Problem to work on: Copy the line with "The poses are" and all lines following it through the last line of the entries, exactly as written.
»»
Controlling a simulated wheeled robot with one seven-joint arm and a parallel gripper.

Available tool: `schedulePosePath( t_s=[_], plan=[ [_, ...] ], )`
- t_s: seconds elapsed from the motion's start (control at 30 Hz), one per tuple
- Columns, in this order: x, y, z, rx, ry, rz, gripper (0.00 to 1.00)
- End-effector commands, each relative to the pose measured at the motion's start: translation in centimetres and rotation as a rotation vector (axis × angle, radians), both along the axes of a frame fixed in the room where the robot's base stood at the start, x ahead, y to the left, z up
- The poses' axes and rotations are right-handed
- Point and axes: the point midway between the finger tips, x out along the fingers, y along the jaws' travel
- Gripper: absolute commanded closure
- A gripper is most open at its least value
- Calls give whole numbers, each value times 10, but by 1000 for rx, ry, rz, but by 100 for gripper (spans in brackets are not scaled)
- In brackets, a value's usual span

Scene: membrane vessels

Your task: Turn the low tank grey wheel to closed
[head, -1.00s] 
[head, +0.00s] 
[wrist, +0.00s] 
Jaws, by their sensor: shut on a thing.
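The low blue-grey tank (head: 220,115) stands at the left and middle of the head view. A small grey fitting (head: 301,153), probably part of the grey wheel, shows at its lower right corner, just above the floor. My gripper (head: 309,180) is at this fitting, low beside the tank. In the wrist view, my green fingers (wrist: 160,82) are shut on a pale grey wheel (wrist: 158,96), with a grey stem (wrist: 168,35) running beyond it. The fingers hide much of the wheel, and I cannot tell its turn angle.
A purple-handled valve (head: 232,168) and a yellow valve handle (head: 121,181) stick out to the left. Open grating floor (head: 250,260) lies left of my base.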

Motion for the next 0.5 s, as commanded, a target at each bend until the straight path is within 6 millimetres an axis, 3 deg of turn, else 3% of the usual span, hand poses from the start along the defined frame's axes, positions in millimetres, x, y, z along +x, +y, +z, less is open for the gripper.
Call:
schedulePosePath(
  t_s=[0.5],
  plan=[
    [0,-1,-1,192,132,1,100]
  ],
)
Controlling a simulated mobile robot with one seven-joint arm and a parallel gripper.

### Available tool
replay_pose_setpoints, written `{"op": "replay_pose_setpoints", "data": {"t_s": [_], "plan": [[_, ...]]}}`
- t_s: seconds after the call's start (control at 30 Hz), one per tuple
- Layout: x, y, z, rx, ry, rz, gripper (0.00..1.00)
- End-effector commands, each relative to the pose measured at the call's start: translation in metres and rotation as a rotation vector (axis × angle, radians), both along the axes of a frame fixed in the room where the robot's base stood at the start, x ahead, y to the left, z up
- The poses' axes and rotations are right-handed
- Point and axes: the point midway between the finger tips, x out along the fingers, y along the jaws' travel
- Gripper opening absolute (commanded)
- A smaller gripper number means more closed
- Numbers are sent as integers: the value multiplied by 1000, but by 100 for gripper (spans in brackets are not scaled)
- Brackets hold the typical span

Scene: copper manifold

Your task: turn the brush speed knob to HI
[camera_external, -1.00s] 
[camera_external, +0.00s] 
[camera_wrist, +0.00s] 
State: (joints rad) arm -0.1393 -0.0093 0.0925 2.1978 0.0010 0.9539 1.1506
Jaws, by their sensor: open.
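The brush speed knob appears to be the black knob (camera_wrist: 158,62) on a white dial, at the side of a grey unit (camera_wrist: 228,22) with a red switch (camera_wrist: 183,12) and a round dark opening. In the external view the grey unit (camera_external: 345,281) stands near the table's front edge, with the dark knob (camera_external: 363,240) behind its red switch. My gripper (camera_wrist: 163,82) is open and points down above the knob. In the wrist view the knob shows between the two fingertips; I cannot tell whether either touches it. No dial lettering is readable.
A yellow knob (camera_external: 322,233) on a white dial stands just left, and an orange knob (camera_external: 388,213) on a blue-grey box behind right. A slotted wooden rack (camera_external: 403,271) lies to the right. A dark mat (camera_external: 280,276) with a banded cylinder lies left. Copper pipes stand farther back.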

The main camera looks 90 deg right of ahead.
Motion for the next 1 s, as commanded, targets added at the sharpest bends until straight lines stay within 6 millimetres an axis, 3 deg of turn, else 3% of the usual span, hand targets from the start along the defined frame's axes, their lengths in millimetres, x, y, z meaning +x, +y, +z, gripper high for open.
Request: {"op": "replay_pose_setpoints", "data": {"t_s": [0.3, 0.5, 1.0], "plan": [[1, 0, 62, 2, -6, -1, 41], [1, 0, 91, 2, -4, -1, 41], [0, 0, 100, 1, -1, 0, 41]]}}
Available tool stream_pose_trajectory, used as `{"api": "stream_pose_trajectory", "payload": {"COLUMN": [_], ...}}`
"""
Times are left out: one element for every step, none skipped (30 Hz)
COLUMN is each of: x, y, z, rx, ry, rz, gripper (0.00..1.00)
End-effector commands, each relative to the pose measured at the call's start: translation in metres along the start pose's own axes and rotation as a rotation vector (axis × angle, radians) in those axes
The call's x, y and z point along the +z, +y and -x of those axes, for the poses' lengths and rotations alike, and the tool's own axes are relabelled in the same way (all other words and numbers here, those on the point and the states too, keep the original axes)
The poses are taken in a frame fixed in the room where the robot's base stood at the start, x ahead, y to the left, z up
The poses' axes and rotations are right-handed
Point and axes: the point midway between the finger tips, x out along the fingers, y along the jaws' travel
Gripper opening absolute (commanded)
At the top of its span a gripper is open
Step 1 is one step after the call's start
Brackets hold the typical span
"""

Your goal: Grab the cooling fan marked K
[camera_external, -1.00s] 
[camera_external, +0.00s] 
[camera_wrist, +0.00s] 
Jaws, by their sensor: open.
««
Finished task:
The poses are taken in a frame fixed in the room where the robot's base stood at the start, x ahead, y to the left, z up
The poses' axes and rotations are right-handed
Point and axes: the point midway between the finger tips, x out along the fingers, y along the jaws' travel
Gripper opening absolute (commanded)
At the top of its span a gripper is open
Step 1 is one step after the call's start
Brackets hold the typical span
"""

Your goal: Grab the cooling fan marked K
[camera_external, -1.00s] 
[camera_external, +0.00s] 
[camera_wrist, +0.00s] 
Jaws, by their sensor: open.

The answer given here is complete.